DATA PROVIDED ▸
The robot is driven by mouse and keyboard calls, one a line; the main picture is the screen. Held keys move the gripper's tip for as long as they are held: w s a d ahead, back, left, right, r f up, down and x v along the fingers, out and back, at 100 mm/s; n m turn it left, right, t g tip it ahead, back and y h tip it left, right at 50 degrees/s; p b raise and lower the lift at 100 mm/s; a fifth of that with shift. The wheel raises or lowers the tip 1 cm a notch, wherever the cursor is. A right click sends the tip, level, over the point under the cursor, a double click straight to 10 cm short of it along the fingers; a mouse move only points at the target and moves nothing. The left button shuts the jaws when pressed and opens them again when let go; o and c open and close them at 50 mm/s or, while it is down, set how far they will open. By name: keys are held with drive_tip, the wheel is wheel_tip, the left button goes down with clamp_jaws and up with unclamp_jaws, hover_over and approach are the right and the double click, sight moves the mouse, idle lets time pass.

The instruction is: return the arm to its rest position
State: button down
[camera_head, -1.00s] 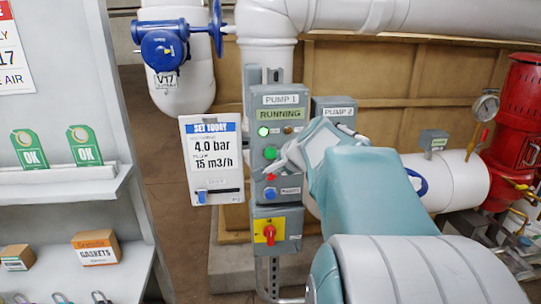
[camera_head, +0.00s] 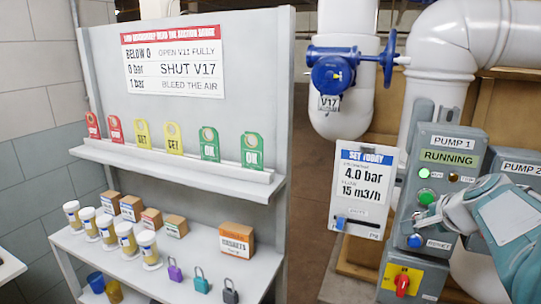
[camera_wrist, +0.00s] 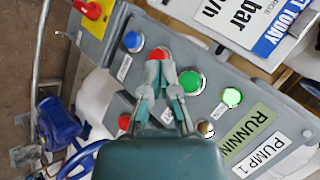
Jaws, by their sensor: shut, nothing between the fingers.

STATED GOAL ▸ Beginning at the line that contains "[camera_head, -1.00s]", retype each line of the data above through the very last one. Do not retype the pictures.

WRITTEN REPLY ▸
[camera_head, -1.00s] 
[camera_head, +0.00s] 
[camera_wrist, +0.00s] 
Jaws, by their sensor: shut, nothing between the fingers.

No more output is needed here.